Cette phrase, dite sur le ton de la plaisanterie, repose sur une double méconnaissance :
- Les vêtements pour enfants ne sont pas adaptés aux corps adultes (hanches, poitrine, etc.)
- Elle invisibilise les difficultés réelles d’accès à des vêtements bien coupés pour les femmes petites.
Une étude de l’Institut Français de la Mode (IFM, 2022) note d’ailleurs que l’offre en prêt-à-porter demeure largement pensée pour des morphologies standardisées, laissant peu de place à la diversité des tailles adultes.
4. « Tu dois forcément sortir avec un homme plus grand »
Cette injonction repose sur une vision hétéronormée des couples où l’homme domine physiquement. La sociologue Christine Castelain-Meunier, chercheuse au CNRS, rappelle dans ses travaux que ces représentations renforcent l’idée que la masculinité se mesure en centimètres et que tout écart à cette norme est perçu comme « anormal » ou « ridicule ».
5. « Tu ne peux pas vraiment être crédible ou autoritaire »
Dans certains environnements professionnels, la stature physique est encore inconsciemment associée à la légitimité. Une étude menée par le département de psychologie de l’Université de Nottingham en 2016 a montré que les personnes de grande taille sont perçues comme plus compétentes, charismatiques et dominantes, ce qui renforce les stéréotypes à l’encontre des femmes petites.
6. « Tu dois galérer pour attraper des trucs, non ? »
Ce cliché alimente une vision passive de la femme petite, présentée comme dépendante ou incapable de gérer seule les contraintes du quotidien. Bien que certaines contraintes physiques existent, elles sont souvent contournées par l’expérience, la créativité ou des outils adaptés – comme n’importe quelle autre adaptation personnelle. Réduire une personne à ses limitations physiques contribue à la rabaisser, volontairement ou non.
7. « Tu compenses avec un fort caractère »
Ce dernier stéréotype reflète une logique binaire : petite taille = besoin de « se faire entendre » à tout prix.

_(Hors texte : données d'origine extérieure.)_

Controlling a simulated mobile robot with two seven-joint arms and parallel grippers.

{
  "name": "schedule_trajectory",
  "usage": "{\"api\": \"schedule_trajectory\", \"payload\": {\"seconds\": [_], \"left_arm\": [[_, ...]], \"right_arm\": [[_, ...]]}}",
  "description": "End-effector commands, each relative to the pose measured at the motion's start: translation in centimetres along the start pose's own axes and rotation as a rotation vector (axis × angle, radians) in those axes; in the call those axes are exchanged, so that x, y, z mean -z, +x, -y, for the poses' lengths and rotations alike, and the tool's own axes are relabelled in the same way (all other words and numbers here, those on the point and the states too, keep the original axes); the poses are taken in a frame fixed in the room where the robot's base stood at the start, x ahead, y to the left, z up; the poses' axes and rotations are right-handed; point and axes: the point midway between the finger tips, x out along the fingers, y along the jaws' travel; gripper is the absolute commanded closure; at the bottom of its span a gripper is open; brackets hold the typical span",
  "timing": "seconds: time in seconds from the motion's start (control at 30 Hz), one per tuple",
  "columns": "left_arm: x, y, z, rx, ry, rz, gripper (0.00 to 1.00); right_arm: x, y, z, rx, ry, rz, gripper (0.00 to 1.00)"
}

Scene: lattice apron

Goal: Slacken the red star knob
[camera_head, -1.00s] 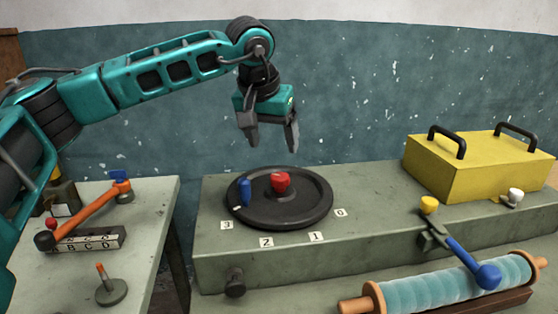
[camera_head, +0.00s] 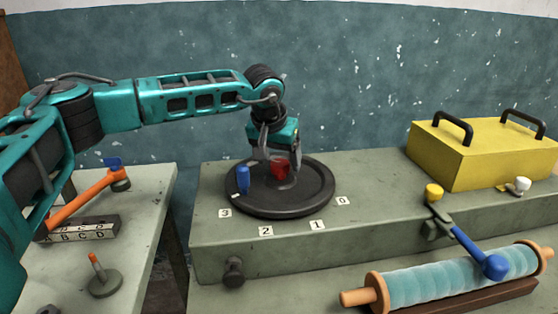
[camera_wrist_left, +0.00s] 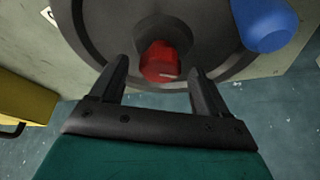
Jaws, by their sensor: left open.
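The red star knob (camera_head: 279,167) sits at the middle of a round black dial plate (camera_head: 300,208) on the grey bench. It also shows in the left wrist view (camera_wrist_left: 160,62), just beyond and between the two fingers. My left gripper (camera_head: 279,182) is open and low over the plate, with its fingers on either side of the knob; I cannot tell whether they touch it. In the left wrist view my left gripper (camera_wrist_left: 158,80) shows a gap between each finger and the knob. My right gripper is not in view.
A blue peg (camera_head: 243,179) stands on the plate close to the left finger. Number tags lie along the front of the plate. A yellow box (camera_head: 470,155) and a blue-handled lever (camera_head: 470,247) are at right. A side table (camera_head: 140,215) with an orange lever (camera_head: 85,198) is at left.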

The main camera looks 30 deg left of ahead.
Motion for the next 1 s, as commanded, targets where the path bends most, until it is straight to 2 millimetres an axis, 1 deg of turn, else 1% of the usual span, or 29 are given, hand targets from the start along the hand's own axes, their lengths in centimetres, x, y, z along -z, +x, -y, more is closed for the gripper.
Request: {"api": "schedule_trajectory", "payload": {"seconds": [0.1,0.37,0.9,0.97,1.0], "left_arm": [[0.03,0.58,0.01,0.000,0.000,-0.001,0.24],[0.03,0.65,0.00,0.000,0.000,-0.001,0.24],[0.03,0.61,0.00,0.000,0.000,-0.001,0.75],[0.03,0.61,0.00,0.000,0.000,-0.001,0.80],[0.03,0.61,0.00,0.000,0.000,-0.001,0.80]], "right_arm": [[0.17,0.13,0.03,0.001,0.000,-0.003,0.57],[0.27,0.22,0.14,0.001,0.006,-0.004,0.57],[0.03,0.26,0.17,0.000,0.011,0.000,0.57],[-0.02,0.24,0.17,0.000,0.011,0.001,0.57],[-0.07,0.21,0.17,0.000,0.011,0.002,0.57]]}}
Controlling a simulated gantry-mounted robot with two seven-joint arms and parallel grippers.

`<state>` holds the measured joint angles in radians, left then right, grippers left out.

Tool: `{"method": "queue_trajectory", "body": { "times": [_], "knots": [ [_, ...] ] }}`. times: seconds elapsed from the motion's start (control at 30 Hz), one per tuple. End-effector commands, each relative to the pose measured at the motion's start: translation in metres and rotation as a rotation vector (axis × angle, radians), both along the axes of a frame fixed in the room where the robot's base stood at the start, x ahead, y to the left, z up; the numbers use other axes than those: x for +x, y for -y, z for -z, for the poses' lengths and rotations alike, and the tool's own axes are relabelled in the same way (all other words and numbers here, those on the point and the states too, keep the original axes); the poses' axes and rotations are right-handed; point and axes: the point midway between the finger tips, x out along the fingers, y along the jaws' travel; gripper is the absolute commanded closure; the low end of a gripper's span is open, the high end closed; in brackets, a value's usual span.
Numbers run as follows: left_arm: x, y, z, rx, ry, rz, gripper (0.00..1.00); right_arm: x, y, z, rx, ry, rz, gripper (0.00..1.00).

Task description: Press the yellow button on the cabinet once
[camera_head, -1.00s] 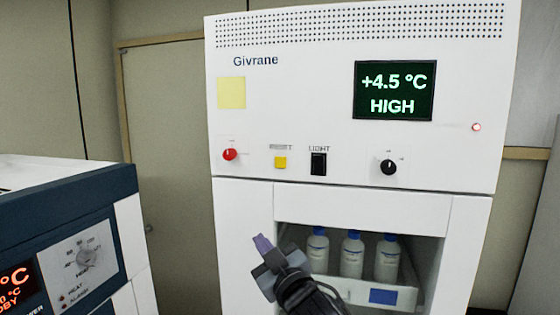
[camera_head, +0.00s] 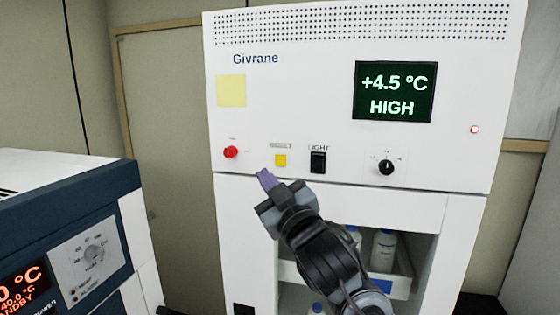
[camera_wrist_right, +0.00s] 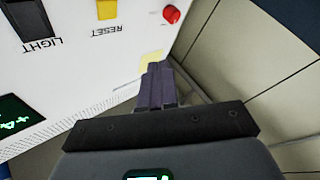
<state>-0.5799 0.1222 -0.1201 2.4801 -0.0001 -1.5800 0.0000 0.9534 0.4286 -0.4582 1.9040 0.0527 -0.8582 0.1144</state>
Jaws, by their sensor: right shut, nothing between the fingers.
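The yellow button (camera_head: 280,160) sits on the white cabinet (camera_head: 330,40) front, under a small label, between a red knob and a black switch. It also shows at the top of the right wrist view (camera_wrist_right: 107,9), by the word RESET. My right gripper (camera_head: 266,179) is shut and empty, its purple fingertips just below and slightly left of the button in the head view. The fingers (camera_wrist_right: 158,85) look apart from the button in the wrist view. My left gripper is not in view.
A red knob (camera_head: 231,152), a black light switch (camera_head: 318,162) and a black dial (camera_head: 386,167) share the panel. Below is an open bay with white bottles (camera_head: 383,250). A blue and white machine (camera_head: 70,200) stands at left.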

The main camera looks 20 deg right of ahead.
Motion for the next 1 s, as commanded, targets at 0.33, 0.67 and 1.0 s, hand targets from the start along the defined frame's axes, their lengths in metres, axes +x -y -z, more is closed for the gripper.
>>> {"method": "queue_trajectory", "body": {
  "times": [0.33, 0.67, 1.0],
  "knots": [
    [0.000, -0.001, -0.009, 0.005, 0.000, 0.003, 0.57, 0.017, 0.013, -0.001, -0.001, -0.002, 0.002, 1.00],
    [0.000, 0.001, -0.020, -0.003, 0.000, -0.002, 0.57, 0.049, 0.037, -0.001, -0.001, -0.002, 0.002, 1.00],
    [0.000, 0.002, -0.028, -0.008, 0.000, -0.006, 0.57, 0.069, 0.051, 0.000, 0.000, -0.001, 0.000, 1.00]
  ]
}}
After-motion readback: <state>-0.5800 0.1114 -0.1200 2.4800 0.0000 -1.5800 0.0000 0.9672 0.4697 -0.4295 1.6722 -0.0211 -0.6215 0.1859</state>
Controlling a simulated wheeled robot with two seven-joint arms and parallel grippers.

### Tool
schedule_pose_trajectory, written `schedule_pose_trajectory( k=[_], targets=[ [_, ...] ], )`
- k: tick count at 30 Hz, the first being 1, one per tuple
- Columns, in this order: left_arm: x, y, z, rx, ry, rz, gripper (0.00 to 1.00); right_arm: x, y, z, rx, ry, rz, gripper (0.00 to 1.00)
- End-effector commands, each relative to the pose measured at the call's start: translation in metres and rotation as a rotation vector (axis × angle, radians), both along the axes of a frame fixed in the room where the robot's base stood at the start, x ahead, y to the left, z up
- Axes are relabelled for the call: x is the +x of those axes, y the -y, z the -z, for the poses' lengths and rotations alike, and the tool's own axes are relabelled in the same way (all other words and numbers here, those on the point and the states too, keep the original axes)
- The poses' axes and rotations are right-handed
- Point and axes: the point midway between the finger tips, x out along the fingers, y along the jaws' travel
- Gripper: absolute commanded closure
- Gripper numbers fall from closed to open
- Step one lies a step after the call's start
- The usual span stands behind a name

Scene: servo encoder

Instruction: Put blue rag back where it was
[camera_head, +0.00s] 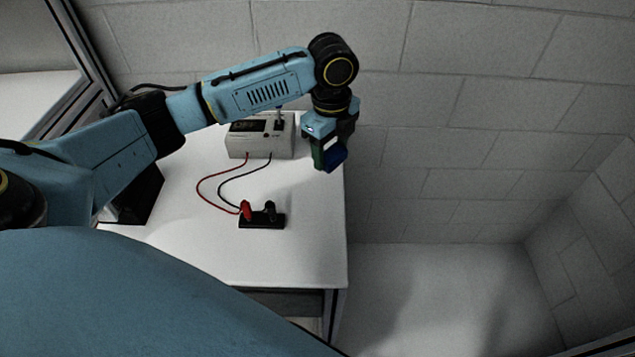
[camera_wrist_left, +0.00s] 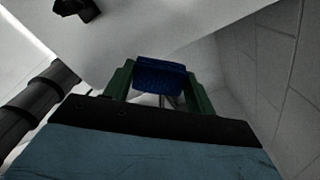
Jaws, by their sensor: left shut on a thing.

On retrouve ici une forme de suspicion sociale face aux femmes affirmées : soit elles sont trop douces pour être prises au sérieux, soit elles sont « excessives ». La chercheuse Camille Froidevaux-Metterie, dans ses études sur le corps féminin (Un corps à soi, 2021), démontre comment les normes physiques influencent la perception du caractère et que le tempérament d’une femme ne devrait jamais être analysé à travers le prisme de sa morphologie.
Les femmes de petite taille subissent une forme de stéréotypage encore peu interrogée, mais bien réelle. Ces clichés, parfois déguisés en compliments, renforcent une vision réductrice et normative des corps féminins. Déconstruire ces idées reçues, c’est non seulement reconnaître la diversité des morphologies, mais aussi permettre à chacune d’exister pleinement, sans justification ni caricature.